Stop after the line with "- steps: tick": repeat exactly every line before it, beginning with the first, and that line itself.

○ ○ ○ ○

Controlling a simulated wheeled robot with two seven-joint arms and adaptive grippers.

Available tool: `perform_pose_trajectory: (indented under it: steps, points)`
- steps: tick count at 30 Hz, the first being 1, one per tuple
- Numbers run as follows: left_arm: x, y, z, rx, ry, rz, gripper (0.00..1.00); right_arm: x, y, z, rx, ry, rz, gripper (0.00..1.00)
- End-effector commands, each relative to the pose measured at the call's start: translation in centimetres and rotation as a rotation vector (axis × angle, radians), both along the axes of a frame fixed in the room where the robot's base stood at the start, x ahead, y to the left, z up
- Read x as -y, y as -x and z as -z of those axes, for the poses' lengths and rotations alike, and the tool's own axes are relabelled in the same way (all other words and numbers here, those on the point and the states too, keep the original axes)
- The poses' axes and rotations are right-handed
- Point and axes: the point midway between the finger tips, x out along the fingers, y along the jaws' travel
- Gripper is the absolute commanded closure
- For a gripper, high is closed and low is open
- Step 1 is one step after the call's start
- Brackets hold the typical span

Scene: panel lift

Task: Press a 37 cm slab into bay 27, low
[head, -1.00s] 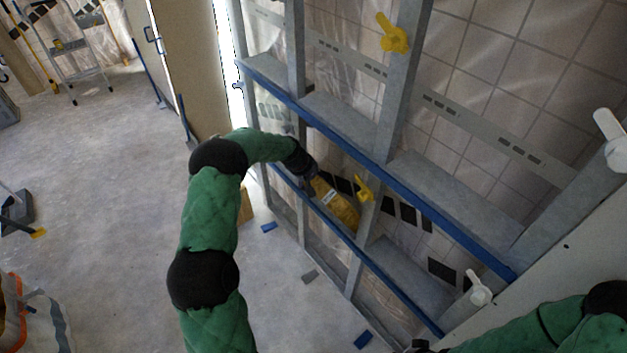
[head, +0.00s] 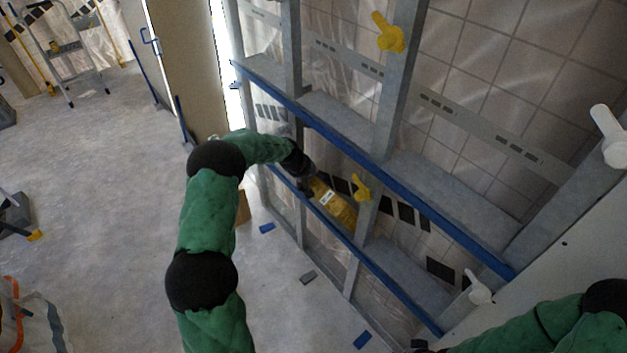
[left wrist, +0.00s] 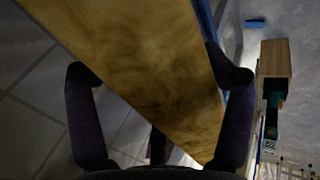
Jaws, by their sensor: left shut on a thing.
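A yellow-brown slab (head: 341,208) with a white label is held in the lower row of the metal stud frame, between the upper blue rail (head: 335,136) and the lower blue rail (head: 336,228). My left gripper (head: 309,184) is at its upper left end. In the left wrist view the slab (left wrist: 140,60) runs diagonally between the two dark fingers of my left gripper (left wrist: 150,68), which is shut on it. I cannot tell whether the slab touches the wall behind. Of my right arm, only the green sleeve and a dark bit at the bottom edge show.
A yellow latch (head: 360,187) sits on the stud just right of the slab; another yellow latch (head: 387,32) is higher up. White latches (head: 478,288) stand at the right. A wooden block (left wrist: 275,58) shows in the left wrist view.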

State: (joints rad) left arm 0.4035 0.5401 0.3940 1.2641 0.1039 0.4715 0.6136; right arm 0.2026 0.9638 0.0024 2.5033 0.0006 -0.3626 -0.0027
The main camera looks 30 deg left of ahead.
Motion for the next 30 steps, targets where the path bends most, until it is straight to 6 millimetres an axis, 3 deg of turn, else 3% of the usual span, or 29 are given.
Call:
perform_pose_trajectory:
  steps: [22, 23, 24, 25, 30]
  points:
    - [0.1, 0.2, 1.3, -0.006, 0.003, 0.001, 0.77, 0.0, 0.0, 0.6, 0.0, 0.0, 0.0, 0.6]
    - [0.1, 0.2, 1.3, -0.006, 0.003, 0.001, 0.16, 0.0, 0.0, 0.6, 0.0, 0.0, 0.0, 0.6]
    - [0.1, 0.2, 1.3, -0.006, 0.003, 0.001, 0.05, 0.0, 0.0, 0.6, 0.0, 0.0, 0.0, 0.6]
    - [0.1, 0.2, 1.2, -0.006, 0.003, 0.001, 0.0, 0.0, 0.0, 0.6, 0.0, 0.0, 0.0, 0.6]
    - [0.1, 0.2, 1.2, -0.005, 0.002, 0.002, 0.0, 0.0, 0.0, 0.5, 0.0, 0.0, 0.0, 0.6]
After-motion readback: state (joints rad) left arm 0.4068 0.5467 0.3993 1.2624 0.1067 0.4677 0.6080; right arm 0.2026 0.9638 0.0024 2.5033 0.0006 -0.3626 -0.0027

○ ○ ○ ○

▶ _Exercise response_
Controlling a simulated wheeled robot with two seven-joint arms and adaptive grippers.

Available tool: `perform_pose_trajectory: (indented under it: steps, points)`
- steps: tick count at 30 Hz, the first being 1, one per tuple

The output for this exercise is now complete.